SEEING GOD’S FACE, contemplating Him throughout the day, is not an impossible goal. On the contrary, it is a promise that we can attain, in various ways, thanks to Jesus. The same God who put in our hearts the longing for eternity, stayed in the Eucharist to always be with us. Our longing for eternal love is best satisfied by Christ present in the Eucharist. We can dialogue with Him in prayer, visit Him in the tabernacle, listen to his words in the Gospel. Little by little, Jesus will become our best friend and we will be able to ask the Father for anything in his name. Saint Josemaria said: “Rest assured: if we ask in Christ’s name, the Father will grant it to us. Prayer has always been the secret, the powerful weapon. Prayer is the foundation of our peace.”[3]

In our petition, Jesus taught us to ask above all for the “bread of life,” the food for eternity. Your fathers ate the manna in the wilderness, and they died (Jn 6:49), Christ said, comparing Himself to the food that God sent the people through Moses’ intercession. That bread was ephemeral, but the Eucharist is eternal bread. It is not simply a memory, but a memorial, a making present again, as we pray in all the Eucharistic prayers and in some hymns: O memoriale mortis Domini! Panis vivus, vitam praestans homini![4] “O Thou memorial of our Lord's own dying! O living bread, to mortals life supplying!” The Eucharist looks not only to the past, but also to the present and the future. Our time on earth is a pilgrimage from Eucharist to Eucharist, until our definitive participation in the heavenly banquet. “Whenever the Church celebrates the Eucharist she remembers this promise and turns her gaze ‘to him who is to come’ (Rev 1:4).”[5]

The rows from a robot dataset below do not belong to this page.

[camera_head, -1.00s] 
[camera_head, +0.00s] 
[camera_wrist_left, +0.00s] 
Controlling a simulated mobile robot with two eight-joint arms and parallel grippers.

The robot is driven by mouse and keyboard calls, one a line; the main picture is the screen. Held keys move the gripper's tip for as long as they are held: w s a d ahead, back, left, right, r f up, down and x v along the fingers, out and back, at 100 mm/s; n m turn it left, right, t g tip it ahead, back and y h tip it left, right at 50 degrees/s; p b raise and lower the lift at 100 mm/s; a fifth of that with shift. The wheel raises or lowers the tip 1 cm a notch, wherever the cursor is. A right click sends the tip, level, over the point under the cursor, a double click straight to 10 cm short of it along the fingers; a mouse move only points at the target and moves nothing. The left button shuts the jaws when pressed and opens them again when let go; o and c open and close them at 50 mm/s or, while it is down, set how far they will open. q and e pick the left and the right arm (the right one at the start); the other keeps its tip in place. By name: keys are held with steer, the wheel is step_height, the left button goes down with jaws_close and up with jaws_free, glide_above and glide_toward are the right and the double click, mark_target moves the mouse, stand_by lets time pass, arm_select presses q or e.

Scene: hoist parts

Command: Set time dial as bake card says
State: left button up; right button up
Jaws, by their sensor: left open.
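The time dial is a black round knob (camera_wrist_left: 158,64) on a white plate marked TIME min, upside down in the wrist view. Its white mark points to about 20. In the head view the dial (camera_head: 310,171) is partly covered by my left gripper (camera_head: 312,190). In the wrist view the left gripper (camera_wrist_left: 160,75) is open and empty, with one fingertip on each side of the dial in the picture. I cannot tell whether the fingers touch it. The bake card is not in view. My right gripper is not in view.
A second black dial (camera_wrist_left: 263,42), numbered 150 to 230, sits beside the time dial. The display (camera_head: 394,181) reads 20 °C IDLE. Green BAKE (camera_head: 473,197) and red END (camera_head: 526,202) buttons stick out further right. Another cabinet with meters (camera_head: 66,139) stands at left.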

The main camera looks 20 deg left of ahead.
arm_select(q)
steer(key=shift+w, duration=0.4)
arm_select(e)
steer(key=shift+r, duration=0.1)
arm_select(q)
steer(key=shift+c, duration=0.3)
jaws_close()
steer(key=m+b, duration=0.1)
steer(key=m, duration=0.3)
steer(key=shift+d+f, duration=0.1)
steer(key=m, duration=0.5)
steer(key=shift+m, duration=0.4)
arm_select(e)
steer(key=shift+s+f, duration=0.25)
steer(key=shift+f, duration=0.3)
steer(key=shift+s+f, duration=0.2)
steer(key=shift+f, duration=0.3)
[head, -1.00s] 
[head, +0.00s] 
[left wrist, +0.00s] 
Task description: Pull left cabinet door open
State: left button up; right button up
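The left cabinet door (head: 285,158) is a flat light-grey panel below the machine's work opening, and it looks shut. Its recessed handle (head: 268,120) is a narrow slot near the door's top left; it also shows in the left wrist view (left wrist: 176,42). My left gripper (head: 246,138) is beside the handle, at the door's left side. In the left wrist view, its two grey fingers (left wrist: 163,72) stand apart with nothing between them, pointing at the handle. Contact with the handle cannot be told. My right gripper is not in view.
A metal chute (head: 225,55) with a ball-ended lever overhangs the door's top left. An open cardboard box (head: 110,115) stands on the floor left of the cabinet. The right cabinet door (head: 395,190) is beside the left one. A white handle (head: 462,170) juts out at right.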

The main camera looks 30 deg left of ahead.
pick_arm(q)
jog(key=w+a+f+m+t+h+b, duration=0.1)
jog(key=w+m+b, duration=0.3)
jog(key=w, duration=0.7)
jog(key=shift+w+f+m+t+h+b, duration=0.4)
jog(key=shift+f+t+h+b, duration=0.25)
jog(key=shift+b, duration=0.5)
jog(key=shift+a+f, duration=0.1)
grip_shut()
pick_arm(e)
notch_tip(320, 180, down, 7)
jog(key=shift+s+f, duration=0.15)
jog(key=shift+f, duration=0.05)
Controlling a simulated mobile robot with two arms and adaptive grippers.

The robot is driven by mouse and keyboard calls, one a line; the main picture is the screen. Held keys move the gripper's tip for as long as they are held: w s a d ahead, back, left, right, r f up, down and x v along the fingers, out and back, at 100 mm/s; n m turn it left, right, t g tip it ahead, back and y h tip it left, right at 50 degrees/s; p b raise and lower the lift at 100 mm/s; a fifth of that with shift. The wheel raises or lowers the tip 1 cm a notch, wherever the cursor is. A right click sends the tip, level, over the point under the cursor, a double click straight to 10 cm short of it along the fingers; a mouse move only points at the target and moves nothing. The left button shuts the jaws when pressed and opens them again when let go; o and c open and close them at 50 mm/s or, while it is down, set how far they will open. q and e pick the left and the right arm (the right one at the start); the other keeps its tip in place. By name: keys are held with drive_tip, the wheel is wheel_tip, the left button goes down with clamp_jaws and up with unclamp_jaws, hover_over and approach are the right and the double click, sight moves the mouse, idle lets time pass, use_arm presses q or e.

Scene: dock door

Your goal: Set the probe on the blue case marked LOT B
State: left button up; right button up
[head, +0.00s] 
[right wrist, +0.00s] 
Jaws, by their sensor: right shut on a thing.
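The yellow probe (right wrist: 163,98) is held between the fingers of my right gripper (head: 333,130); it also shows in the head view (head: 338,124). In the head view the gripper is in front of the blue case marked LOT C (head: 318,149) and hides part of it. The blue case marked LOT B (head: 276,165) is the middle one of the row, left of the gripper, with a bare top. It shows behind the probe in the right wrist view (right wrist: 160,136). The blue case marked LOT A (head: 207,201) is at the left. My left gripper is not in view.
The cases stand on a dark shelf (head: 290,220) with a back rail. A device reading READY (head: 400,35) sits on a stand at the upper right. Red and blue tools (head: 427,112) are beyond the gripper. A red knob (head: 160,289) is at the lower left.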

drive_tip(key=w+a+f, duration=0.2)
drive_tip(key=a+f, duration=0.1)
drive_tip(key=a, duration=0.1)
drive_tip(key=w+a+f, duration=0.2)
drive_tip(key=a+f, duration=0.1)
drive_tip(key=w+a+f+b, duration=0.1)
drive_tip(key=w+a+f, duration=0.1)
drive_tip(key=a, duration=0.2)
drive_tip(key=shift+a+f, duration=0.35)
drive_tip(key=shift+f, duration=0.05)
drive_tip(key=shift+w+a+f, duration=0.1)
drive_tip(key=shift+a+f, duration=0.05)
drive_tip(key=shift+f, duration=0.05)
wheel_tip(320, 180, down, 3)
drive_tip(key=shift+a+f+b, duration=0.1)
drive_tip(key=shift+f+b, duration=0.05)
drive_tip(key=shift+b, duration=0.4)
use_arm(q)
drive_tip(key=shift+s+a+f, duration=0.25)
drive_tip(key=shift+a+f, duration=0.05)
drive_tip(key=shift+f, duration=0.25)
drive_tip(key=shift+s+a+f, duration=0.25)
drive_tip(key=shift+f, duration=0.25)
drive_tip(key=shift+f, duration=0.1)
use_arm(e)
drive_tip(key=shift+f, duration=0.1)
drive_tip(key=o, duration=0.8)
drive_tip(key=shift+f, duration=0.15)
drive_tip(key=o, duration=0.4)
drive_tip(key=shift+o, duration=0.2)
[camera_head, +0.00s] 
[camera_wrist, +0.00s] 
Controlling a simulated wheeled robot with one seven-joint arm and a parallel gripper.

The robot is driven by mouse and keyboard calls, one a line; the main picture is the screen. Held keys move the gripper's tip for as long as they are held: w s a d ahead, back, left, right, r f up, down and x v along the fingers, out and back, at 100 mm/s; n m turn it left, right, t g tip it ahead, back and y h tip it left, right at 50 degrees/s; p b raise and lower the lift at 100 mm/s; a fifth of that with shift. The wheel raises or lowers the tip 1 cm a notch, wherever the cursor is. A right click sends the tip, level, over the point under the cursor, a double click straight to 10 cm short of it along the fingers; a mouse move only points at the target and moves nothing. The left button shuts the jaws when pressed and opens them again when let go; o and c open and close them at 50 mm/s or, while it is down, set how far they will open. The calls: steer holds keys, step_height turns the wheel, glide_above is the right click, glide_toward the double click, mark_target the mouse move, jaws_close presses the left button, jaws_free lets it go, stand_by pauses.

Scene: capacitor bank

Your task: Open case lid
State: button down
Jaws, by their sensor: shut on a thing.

“On days that are busy and full of problems, but also on days of rest and relaxation, the Lord asks us not to forget that if it is necessary to be concerned about material bread and to replenish our strength, it is even more important to develop our relationship with Him, to reinforce our faith in the One who is the ‘bread of life’ that satisfies our desire for truth and love.”[6]


JESUS ​​PROMISES US a divine food that will always be at our disposal, so that one may eat of it and not die (Jn 6:50). With this guarantee we trust that, if we are faithful, our call to eternal life will come to fruition. Thus God himself imbues us with hope, the “theological virtue by which we desire and await from God eternal life as our happiness, placing our trust in Christ’s promises and relying on the help of the grace of the Holy Spirit to merit it and to persevere to the end of our earthly life.”[7]

Jesus concludes his preaching in the synagogue by reiterating his central message: I am the living bread that came down from heaven. If anyone eats of this bread, he will live forever. And the bread that I will give for the life of the world is my flesh (Jn 6:51). Our Lord promises us the unthinkable: communion in his own Life, for all eternity. This hope, although it will find its fulfillment in heaven, illuminates our steps here on earth. “It also tells us that our daily activities have a meaning that goes beyond what we see directly around us. As Saint Josemaría assured us, these activities take on eternal value if we do them out of love for God and other men and women.”[8]

All of this fills us with optimism, knowing that God is always with us. Christian joy is based on the divine promise that we will live with Him forever. Thus tradition calls the Eucharist the “pledge of future glory,” because it strengthens us on the pilgrimage of our earthly life and increases our desire for eternal life, uniting us with Christ, our Lady and all the saints.[9]

[1] Francis, Angelus, 9 August 2015.

[2] Ibid.

[3] Saint Josemaria. Letter 14 February 1944, no. 18.

[4] Hymn Adoro te devote.

[5] Catechism of the Catholic Church, no. 1403.

[6] Benedict XVI, Angelus, 5 August 2012.

[7] Compendium of the Catechism of the Church, no. 387.

[8] Fernando Ocáriz, Message, 4 November 2018.

[9] Cf. Compendium of the Catechism of the Church, no. 294.